**Stated task**
Using the records below, give the number of lines where the word "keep" appears, with no further output.
-- START OF Exercise materials --
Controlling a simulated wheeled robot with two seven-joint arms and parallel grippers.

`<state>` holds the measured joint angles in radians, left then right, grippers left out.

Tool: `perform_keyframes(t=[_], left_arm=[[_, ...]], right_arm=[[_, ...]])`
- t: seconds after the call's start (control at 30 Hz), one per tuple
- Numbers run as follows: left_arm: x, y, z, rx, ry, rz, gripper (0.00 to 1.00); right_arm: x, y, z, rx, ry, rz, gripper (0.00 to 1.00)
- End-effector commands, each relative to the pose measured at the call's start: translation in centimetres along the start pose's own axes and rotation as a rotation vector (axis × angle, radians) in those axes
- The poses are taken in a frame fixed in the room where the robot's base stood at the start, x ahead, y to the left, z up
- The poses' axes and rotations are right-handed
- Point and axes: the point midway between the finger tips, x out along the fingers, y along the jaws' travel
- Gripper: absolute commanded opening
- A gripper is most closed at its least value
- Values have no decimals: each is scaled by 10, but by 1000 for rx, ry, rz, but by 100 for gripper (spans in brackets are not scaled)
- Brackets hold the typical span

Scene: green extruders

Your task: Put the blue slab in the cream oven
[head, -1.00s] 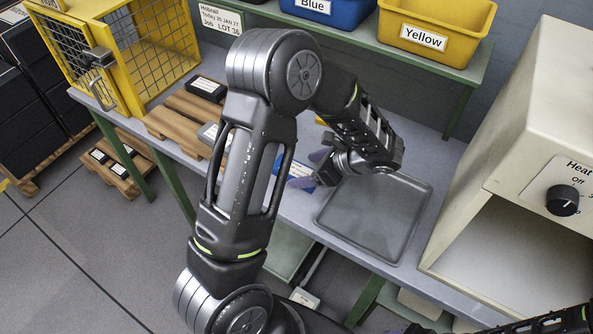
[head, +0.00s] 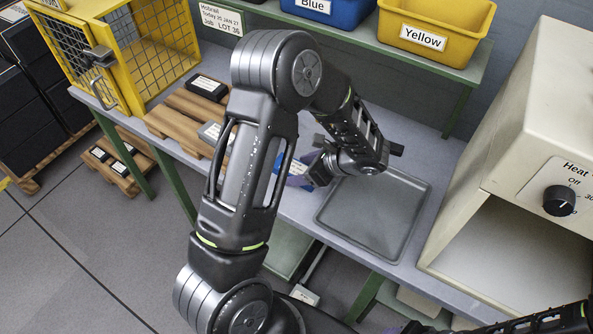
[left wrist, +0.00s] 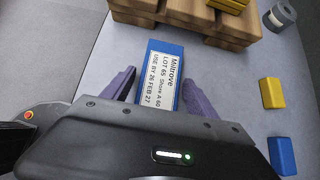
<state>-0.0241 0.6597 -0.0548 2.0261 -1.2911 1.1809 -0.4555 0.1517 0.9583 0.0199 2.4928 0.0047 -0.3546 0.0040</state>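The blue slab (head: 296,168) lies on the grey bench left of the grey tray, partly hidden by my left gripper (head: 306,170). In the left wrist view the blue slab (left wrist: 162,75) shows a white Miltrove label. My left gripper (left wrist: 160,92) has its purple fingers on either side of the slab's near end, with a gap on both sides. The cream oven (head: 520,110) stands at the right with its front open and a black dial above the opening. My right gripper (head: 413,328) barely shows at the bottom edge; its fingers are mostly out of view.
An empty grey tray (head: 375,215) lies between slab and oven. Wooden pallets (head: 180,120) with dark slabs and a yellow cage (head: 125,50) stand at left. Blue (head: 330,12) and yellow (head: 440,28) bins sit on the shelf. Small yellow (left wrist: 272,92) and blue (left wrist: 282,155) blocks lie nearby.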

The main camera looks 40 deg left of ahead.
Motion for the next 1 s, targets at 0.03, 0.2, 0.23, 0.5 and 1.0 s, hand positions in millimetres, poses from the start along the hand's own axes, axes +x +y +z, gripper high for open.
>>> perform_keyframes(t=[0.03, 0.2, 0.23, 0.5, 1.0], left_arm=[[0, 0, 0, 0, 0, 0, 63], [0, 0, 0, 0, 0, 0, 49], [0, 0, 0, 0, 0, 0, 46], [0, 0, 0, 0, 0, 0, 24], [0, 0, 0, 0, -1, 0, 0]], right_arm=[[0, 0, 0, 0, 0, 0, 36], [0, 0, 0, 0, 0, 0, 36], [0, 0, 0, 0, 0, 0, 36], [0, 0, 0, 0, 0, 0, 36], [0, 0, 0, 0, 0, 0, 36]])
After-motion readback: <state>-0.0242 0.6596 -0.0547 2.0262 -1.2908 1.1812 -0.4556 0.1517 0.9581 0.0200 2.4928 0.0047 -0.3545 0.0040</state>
-- END OF Exercise materials --
-- START OF Exercise materials --
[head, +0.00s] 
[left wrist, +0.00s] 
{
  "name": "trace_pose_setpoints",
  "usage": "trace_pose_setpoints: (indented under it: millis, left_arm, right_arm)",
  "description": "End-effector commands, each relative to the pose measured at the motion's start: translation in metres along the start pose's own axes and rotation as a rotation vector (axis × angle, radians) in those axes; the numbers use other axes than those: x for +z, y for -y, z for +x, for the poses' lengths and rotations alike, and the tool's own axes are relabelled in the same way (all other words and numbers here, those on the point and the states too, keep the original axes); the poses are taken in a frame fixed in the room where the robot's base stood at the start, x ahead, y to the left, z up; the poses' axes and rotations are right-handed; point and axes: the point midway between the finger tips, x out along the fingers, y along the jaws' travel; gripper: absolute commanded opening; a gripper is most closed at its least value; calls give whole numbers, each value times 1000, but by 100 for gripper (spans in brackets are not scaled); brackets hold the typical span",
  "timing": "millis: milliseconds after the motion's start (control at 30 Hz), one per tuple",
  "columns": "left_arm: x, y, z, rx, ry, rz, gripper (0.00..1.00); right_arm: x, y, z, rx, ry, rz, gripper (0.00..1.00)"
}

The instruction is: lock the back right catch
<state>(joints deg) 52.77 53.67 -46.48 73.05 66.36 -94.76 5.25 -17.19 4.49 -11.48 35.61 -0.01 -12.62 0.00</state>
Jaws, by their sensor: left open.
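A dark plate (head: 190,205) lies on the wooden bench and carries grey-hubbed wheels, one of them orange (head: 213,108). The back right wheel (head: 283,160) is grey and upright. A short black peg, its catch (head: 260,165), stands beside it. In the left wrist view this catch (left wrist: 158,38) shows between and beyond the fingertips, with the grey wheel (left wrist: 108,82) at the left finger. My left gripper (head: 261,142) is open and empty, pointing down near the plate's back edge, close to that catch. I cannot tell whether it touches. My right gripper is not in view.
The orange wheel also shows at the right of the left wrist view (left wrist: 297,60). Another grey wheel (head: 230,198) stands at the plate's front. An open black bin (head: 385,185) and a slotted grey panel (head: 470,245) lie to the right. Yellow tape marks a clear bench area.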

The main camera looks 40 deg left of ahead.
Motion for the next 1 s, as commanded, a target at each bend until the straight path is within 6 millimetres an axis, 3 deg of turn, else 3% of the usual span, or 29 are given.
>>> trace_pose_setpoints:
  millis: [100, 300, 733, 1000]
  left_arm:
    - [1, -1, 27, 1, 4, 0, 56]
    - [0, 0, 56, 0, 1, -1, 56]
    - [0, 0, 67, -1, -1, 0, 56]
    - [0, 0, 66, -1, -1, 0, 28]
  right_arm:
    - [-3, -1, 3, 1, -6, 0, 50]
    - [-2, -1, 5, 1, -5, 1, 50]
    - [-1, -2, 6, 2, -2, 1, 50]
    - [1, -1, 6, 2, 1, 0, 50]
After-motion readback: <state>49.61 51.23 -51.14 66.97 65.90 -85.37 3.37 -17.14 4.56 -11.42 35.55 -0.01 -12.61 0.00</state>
-- END OF Exercise materials --
-- START OF Exercise materials --
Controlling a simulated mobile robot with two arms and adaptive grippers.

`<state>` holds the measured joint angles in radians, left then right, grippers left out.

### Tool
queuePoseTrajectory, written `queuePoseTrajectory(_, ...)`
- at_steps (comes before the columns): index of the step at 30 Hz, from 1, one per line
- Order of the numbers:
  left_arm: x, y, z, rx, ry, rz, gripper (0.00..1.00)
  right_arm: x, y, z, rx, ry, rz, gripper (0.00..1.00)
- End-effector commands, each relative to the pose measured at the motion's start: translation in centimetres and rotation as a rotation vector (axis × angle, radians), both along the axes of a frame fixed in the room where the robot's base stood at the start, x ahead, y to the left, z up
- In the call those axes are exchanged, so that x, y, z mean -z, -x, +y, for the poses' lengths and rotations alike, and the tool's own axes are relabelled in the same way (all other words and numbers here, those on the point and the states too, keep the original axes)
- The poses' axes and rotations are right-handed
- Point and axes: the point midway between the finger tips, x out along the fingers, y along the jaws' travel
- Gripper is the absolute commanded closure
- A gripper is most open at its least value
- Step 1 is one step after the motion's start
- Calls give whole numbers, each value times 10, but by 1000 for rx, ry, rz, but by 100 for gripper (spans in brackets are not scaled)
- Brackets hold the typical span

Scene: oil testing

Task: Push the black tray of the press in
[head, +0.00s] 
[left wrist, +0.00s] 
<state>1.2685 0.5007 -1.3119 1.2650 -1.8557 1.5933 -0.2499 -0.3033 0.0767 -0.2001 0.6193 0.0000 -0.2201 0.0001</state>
-- END OF Exercise materials --
**Written solution**
2